Best: Don’t let work stress you out.
Jeff Gaines, author of Never Enough Nation: Managing Your Health, Wealth and Stress, says the key to leaving stress at the door is "not picking it up in the first place." For many, this seems easier said than done, but Gaines says there’s a big difference between real stress and manufactured stress -- the kind that’s really in your head. "Can’t pay your bills? Real stress," he says. "Worried about coworkers talking behind your back at the office? Manufactured. Seventy to 80 percent of stress is manufactured. These are things made up in your mind and getting in the way of real stress that you should be paying attention to.

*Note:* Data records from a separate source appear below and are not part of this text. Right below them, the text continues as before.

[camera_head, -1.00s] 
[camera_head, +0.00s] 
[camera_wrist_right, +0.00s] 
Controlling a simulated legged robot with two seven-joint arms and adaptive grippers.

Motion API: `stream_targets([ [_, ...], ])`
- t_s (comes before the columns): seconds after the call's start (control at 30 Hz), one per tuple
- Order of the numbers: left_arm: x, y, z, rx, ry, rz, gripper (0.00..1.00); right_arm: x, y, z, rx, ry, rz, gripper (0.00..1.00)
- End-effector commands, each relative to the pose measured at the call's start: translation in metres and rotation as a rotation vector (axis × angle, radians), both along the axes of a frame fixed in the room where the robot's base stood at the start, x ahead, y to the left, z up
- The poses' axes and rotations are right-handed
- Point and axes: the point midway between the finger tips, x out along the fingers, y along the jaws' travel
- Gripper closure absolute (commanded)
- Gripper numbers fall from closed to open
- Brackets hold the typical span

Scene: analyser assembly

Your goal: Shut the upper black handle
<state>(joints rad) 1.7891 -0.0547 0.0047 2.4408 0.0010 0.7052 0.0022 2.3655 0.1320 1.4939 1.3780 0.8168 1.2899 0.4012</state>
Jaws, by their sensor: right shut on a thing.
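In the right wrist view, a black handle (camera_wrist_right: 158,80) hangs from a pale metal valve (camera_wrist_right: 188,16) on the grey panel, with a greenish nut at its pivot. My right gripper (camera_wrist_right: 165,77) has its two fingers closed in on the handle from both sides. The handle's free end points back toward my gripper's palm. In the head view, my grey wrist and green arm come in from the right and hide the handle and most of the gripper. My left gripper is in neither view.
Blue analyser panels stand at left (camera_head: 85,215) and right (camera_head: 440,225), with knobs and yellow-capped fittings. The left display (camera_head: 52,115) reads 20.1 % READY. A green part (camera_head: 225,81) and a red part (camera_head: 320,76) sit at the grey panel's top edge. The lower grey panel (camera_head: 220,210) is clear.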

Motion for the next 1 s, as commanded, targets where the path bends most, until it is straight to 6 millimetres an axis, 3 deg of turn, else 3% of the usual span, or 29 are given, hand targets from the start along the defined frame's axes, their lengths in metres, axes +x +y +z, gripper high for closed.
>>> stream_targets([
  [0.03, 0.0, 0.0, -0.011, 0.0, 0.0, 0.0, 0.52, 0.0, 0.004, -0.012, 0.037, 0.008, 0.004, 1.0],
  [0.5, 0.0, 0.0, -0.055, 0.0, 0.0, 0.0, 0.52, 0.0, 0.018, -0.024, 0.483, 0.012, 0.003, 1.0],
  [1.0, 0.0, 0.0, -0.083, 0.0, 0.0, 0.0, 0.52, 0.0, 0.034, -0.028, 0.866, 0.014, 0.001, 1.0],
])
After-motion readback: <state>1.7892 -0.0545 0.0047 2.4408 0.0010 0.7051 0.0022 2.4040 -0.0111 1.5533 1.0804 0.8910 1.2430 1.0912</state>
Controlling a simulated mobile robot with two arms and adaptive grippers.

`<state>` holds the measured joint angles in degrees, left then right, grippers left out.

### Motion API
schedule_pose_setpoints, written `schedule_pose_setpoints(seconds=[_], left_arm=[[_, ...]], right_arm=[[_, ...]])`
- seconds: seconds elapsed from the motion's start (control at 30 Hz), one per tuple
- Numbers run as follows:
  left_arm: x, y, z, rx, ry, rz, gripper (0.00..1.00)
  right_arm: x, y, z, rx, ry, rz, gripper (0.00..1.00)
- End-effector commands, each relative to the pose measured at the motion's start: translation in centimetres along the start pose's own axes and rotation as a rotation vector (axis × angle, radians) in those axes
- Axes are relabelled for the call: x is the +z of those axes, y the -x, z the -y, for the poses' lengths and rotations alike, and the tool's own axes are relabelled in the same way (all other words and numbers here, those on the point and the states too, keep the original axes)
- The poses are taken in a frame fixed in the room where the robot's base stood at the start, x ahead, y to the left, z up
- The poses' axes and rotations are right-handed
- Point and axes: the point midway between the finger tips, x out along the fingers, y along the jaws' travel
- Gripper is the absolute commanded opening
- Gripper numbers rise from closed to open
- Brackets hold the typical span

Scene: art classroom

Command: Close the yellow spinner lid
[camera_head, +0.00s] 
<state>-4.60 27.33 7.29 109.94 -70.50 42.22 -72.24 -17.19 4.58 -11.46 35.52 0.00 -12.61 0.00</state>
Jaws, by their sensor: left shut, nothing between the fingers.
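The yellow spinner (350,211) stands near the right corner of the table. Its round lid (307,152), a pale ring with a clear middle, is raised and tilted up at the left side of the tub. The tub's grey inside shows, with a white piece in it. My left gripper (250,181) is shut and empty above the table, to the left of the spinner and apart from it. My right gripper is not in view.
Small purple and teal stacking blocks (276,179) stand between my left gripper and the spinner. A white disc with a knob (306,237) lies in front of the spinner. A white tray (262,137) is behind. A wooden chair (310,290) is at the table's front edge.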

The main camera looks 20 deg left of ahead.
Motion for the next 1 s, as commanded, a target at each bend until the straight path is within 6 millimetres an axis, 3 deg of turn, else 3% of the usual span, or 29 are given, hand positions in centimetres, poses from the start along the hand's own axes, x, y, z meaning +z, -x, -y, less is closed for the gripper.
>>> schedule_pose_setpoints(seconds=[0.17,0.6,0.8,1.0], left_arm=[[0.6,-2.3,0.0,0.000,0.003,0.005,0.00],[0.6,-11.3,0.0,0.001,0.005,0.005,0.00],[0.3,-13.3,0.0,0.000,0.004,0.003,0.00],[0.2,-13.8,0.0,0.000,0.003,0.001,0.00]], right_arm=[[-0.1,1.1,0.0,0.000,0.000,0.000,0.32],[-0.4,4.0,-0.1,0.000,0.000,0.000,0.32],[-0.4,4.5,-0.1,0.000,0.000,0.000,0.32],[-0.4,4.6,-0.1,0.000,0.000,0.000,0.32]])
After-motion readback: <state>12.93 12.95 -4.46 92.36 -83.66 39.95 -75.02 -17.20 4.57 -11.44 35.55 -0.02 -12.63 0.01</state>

The problem is, many people have too much manufactured stress crowding in, making it more difficult to discern which is real, which is manufactured -- and what to do about either one."
Lauren E. Miller, author of 5 Minutes to Stress Relief, says stress is something we just have to grab by the horns and tame. "Nothing has the power to define your worth and value unless you allow it to, so be the gatekeeper of your thoughts," she says. "Your thoughts form your choices, and by your choices you form your life." Decide which stressors are real, make changes, and put the rest out of your mind. That’s the goal.
Surprisingly, younger Americans are feeling stress more than older generations. USA Today reports that although stress levels for most Americans are falling, Millennials (those aged 18 to 33) are feeling an uptick in stress-related issues such as depression and anxiety. The main culprit? Work.
That said, the moral of this story is to strive for stress-free downtime by cleaning mental house after work. "It’s important to come home with a clear head," says Hanley. "Evenings are the only times that are truly yours during the week. You deserve to actually enjoy them and to give yourself downtime so you can savor your personal life and so you can be fresh for tomorrow at work."
I think that guy I come home to each night would agree.